+++ Available data +++
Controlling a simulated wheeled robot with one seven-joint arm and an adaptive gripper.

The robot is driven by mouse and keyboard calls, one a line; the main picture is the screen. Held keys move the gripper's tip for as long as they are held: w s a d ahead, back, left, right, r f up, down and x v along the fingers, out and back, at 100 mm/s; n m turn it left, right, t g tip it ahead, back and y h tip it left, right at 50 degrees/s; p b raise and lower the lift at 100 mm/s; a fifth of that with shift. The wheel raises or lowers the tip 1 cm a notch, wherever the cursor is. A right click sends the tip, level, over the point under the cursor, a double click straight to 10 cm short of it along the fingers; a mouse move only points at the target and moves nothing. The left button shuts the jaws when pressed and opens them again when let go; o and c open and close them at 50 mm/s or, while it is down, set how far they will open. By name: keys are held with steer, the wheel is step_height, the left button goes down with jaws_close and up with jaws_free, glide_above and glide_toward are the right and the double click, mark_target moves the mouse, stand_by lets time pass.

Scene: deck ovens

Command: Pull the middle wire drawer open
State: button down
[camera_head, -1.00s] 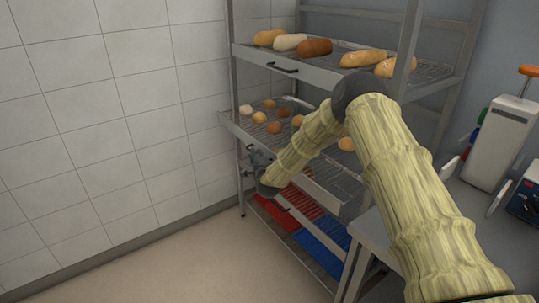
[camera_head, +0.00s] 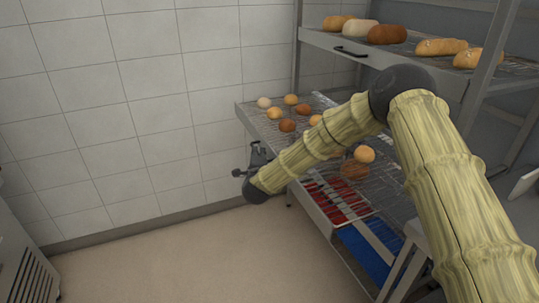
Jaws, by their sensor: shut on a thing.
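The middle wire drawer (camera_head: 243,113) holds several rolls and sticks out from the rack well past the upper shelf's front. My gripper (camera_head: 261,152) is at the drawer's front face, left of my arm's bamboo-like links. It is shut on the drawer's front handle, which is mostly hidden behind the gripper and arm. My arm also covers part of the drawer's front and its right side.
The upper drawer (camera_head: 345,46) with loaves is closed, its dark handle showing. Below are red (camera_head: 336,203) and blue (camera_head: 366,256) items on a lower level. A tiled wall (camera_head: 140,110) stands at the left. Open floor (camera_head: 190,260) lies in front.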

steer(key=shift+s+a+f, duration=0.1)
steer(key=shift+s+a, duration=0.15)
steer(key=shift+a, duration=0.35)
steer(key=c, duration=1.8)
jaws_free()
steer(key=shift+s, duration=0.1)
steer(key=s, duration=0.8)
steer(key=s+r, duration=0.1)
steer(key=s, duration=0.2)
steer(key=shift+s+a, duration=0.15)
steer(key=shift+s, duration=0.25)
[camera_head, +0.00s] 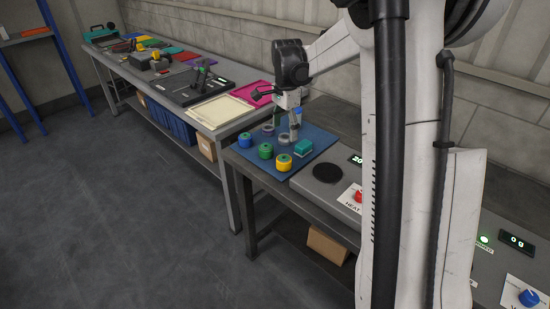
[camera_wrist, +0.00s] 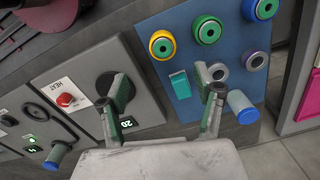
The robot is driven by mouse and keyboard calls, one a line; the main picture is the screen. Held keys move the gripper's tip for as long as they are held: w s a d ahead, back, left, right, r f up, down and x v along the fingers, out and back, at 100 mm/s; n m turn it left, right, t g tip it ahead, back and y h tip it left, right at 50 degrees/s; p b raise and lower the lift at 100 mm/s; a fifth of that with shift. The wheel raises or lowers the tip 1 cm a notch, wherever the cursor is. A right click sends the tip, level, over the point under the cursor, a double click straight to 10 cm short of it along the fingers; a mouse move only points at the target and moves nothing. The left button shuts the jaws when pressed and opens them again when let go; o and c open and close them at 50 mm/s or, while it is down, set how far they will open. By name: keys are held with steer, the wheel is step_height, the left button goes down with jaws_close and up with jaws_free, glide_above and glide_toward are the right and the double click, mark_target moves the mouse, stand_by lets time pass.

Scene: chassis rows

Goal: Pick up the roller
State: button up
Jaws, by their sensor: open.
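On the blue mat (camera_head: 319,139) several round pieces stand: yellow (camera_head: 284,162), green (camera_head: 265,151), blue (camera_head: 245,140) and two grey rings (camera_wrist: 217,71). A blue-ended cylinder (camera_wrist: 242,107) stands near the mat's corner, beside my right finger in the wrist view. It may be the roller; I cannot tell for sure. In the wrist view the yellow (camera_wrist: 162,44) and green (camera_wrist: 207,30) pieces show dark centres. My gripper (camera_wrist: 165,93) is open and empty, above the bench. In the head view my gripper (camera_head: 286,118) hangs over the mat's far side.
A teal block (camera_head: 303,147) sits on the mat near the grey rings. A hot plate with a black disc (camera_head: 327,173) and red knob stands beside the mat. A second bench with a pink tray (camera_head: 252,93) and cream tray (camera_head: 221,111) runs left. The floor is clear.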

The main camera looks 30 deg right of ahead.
+++
### Exercise requirements
Every line of text is to be repeated exactly; pictures are left out.

### Complete answer
Controlling a simulated wheeled robot with one seven-joint arm and an adaptive gripper.

The robot is driven by mouse and keyboard calls, one a line; the main picture is the screen. Held keys move the gripper's tip for as long as they are held: w s a d ahead, back, left, right, r f up, down and x v along the fingers, out and back, at 100 mm/s; n m turn it left, right, t g tip it ahead, back and y h tip it left, right at 50 degrees/s; p b raise and lower the lift at 100 mm/s; a fifth of that with shift. The wheel raises or lowers the tip 1 cm a notch, wherever the cursor is. A right click sends the tip, level, over the point under the cursor, a double click straight to 10 cm short of it along the fingers; a mouse move only points at the target and moves nothing. The left button shuts the jaws when pressed and opens them again when let go; o and c open and close them at 50 mm/s or, while it is down, set how far they will open. By name: keys are held with steer, the wheel is step_height, the left button goes down with jaws_close and up with jaws_free, glide_above and glide_toward are the right and the double click, mark_target moves the mouse, stand_by lets time pass.

Scene: deck ovens

Command: Pull the middle wire drawer open
State: button down
[camera_head, -1.00s] 
[camera_head, +0.00s] 
Jaws, by their sensor: shut on a thing.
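The middle wire drawer (camera_head: 243,113) holds several rolls and sticks out from the rack well past the upper shelf's front. My gripper (camera_head: 261,152) is at the drawer's front face, left of my arm's bamboo-like links. It is shut on the drawer's front handle, which is mostly hidden behind the gripper and arm. My arm also covers part of the drawer's front and its right side.
The upper drawer (camera_head: 345,46) with loaves is closed, its dark handle showing. Below are red (camera_head: 336,203) and blue (camera_head: 366,256) items on a lower level. A tiled wall (camera_head: 140,110) stands at the left. Open floor (camera_head: 190,260) lies in front.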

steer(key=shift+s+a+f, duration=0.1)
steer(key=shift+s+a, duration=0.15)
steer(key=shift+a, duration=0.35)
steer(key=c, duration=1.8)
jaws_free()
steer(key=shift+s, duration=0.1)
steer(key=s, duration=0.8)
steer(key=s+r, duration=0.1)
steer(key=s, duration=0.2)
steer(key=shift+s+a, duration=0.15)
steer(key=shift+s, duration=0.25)
[camera_head, +0.00s] 
[camera_wrist, +0.00s] 
The robot is driven by mouse and keyboard calls, one a line; the main picture is the screen. Held keys move the gripper's tip for as long as they are held: w s a d ahead, back, left, right, r f up, down and x v along the fingers, out and back, at 100 mm/s; n m turn it left, right, t g tip it ahead, back and y h tip it left, right at 50 degrees/s; p b raise and lower the lift at 100 mm/s; a fifth of that with shift. The wheel raises or lowers the tip 1 cm a notch, wherever the cursor is. A right click sends the tip, level, over the point under the cursor, a double click straight to 10 cm short of it along the fingers; a mouse move only points at the target and moves nothing. The left button shuts the jaws when pressed and opens them again when let go; o and c open and close them at 50 mm/s or, while it is down, set how far they will open. By name: keys are held with steer, the wheel is step_height, the left button goes down with jaws_close and up with jaws_free, glide_above and glide_toward are the right and the double click, mark_target moves the mouse, stand_by lets time pass.

Scene: chassis rows

Goal: Pick up the roller
State: button up
Jaws, by their sensor: open.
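On the blue mat (camera_head: 319,139) several round pieces stand: yellow (camera_head: 284,162), green (camera_head: 265,151), blue (camera_head: 245,140) and two grey rings (camera_wrist: 217,71). A blue-ended cylinder (camera_wrist: 242,107) stands near the mat's corner, beside my right finger in the wrist view. It may be the roller; I cannot tell for sure. In the wrist view the yellow (camera_wrist: 162,44) and green (camera_wrist: 207,30) pieces show dark centres. My gripper (camera_wrist: 165,93) is open and empty, above the bench. In the head view my gripper (camera_head: 286,118) hangs over the mat's far side.
A teal block (camera_head: 303,147) sits on the mat near the grey rings. A hot plate with a black disc (camera_head: 327,173) and red knob stands beside the mat. A second bench with a pink tray (camera_head: 252,93) and cream tray (camera_head: 221,111) runs left. The floor is clear.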

The main camera looks 30 deg right of ahead.

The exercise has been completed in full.